# Records for processing
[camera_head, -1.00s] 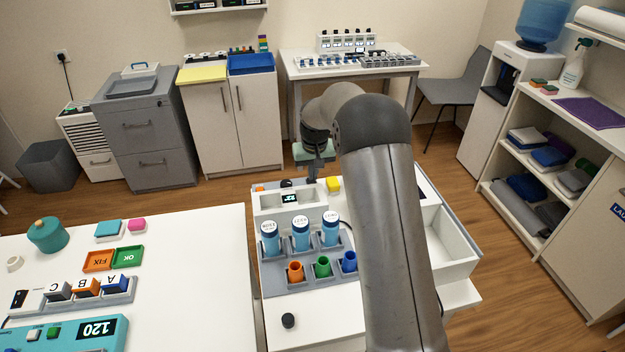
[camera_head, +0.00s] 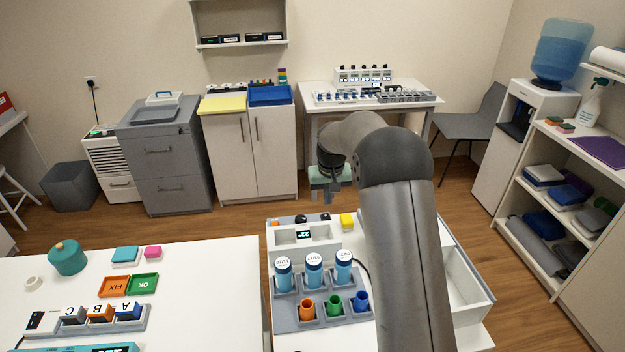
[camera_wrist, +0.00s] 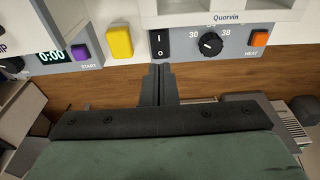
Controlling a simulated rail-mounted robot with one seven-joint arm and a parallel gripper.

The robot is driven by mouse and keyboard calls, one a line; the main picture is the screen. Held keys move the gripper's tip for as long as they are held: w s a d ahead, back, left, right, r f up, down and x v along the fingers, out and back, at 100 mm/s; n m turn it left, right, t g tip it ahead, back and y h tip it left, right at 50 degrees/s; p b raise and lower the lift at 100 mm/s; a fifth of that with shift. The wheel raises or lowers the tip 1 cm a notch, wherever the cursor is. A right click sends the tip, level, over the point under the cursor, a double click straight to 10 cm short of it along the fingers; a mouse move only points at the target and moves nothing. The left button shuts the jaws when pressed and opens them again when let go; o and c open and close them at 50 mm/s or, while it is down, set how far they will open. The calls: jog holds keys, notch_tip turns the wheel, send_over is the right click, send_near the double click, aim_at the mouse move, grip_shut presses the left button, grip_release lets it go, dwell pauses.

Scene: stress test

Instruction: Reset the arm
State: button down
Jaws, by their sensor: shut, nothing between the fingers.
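My gripper (camera_head: 328,194) hangs from my grey arm above the back edge of the middle bench station in the head view. In the wrist view its two dark fingers (camera_wrist: 158,88) are together, with nothing between them. The fingertips appear just in front of a black rocker switch (camera_wrist: 159,42) on a white and grey device panel. I cannot tell whether they touch it. The arm is bent, with its forearm crossing the right part of the station in the head view and hiding some of it.
In the wrist view, a yellow block (camera_wrist: 119,42), a dial (camera_wrist: 210,44) and an orange button (camera_wrist: 259,38) flank the switch. A white table (camera_head: 200,285) with a teal pot (camera_head: 67,258) stands left.

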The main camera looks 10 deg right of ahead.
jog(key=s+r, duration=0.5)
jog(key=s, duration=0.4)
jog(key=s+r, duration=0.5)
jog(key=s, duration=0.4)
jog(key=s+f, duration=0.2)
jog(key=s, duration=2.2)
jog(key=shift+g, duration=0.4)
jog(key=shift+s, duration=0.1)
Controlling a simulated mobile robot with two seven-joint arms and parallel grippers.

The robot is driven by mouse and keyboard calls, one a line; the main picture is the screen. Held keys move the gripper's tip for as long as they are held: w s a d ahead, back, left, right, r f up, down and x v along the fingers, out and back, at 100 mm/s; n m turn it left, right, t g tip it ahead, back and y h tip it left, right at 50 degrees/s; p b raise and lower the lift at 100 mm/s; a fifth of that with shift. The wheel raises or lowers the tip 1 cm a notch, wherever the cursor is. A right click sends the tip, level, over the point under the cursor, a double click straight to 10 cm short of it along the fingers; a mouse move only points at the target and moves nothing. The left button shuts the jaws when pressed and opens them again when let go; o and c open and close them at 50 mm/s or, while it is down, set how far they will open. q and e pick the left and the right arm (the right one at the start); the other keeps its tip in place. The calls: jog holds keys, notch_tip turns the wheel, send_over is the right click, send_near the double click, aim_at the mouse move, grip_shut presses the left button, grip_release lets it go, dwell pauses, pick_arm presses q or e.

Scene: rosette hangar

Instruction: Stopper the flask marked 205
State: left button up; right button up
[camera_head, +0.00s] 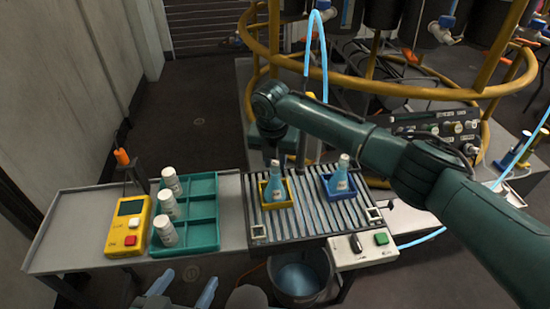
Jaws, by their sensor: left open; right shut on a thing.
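A blue flask (275,187) stands upright in a yellow holder (265,204) on the slatted conveyor. A second blue flask (340,181) with a pale top stands in a blue holder (352,194) to its right. The numbers on their labels are too small to read. My right gripper (273,156) points down directly over the flask in the yellow holder. It is shut on a small thing, seemingly a stopper, mostly hidden at the flask's mouth; I cannot tell whether it is seated. My left gripper (182,290) is open and empty at the bottom edge, in front of the table.
A teal tray (203,188) holds several white bottles. A yellow box (128,228) with red and white buttons stands to its left. A control panel (362,250) with a green button fronts the conveyor, beside a bucket (301,282). Yellow rails (400,88) curve behind. The table's left end is clear.

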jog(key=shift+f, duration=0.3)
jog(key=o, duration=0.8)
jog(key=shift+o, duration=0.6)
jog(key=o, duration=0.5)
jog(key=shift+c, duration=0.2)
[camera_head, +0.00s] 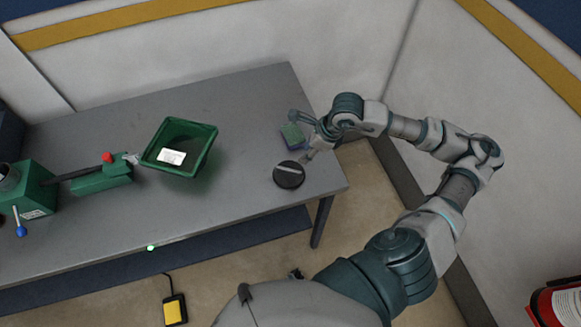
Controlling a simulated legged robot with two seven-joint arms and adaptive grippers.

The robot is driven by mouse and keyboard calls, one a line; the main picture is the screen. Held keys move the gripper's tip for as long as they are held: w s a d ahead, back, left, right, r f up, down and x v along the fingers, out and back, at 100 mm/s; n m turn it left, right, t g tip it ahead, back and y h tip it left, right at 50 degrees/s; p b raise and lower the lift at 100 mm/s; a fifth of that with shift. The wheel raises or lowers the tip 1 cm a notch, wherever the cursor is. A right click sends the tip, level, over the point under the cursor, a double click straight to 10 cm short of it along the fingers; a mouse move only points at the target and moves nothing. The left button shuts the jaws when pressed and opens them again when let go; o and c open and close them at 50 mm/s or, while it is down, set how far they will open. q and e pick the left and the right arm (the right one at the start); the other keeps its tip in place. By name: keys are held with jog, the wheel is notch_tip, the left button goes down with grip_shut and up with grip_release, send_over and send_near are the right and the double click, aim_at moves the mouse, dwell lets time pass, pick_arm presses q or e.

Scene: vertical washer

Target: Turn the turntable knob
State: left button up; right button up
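The turntable knob looks to be the round black disc (289,176) with a pale bar across its top, lying near the right end of the grey table. My right gripper (303,136) is just above and to the right of it in the picture. Its fingers are spread apart, one toward the upper left and one down toward the disc. The lower finger's tip is close to the disc's upper right edge; I cannot tell whether they touch. My left gripper is not in view.
A green bin (207,134) with a white label is mid-table. A green machine (36,190) with a blue-balled lever stands at left. A yellow pedal (175,309) is on the floor.

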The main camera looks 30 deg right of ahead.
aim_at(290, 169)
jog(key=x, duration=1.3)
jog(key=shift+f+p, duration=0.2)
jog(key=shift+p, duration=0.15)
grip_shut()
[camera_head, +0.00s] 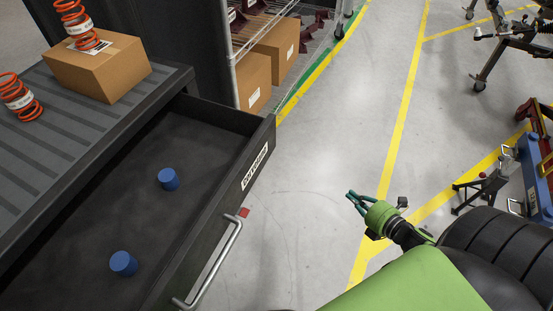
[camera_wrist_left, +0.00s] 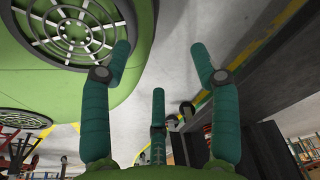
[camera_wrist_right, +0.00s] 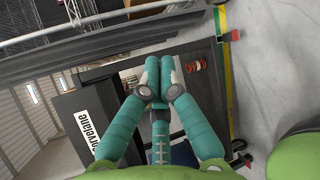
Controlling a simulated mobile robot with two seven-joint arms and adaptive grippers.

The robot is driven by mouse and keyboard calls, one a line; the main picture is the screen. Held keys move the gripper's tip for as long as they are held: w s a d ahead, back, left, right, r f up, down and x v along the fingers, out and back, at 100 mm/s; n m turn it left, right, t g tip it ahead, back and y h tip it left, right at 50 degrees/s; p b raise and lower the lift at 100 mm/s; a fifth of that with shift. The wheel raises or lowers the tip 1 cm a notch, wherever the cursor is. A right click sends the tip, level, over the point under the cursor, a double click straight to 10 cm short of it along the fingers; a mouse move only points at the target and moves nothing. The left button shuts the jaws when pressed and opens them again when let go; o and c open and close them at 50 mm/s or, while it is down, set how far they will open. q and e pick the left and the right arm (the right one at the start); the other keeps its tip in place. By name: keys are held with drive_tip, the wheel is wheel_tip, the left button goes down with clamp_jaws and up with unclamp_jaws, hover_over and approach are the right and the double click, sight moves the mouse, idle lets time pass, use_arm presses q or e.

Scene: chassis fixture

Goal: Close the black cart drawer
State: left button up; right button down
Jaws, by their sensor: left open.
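The black cart drawer (camera_head: 224,172) stands pulled out from the dark cart at the left in the head view. A silver bar handle (camera_head: 216,262) is on its front, and a white label (camera_head: 255,166) sits above. Two blue cylinders, a far one (camera_head: 168,179) and a near one (camera_head: 123,263), are inside. My right gripper (camera_head: 358,201) is over the floor to the right of the drawer front, apart from it. Its fingers are together and empty in the right wrist view (camera_wrist_right: 158,72). My left gripper (camera_wrist_left: 160,58) shows only in the left wrist view, with fingers spread and empty.
A cardboard box (camera_head: 97,68) and orange springs (camera_head: 20,97) are on the cart's ribbed top (camera_head: 62,150). A shelf rack with boxes (camera_head: 253,80) stands behind. Black tyres (camera_head: 490,245) and a blue jack (camera_head: 535,175) are at the right. Floor before the drawer is clear.

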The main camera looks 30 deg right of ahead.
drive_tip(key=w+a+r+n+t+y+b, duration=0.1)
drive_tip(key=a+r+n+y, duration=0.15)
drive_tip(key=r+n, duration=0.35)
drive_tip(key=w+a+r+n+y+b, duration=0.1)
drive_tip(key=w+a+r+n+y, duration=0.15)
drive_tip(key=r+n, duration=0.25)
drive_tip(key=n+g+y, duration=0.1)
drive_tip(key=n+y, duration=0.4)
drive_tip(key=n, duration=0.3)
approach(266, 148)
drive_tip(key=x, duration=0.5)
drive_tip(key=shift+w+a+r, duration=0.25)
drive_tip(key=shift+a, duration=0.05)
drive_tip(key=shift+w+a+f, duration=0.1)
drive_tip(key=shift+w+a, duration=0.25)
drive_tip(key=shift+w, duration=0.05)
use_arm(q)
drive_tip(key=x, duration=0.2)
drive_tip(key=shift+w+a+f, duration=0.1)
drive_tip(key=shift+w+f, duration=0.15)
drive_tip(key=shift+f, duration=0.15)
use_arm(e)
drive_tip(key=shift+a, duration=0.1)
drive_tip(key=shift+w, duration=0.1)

# Short task
Find the word "mobile" in the entries above and gather every line that holds it.

# Result
Controlling a simulated mobile robot with two seven-joint arms and parallel grippers.
Controlling a simulated mobile robot with two seven-joint arms and adaptive grippers.

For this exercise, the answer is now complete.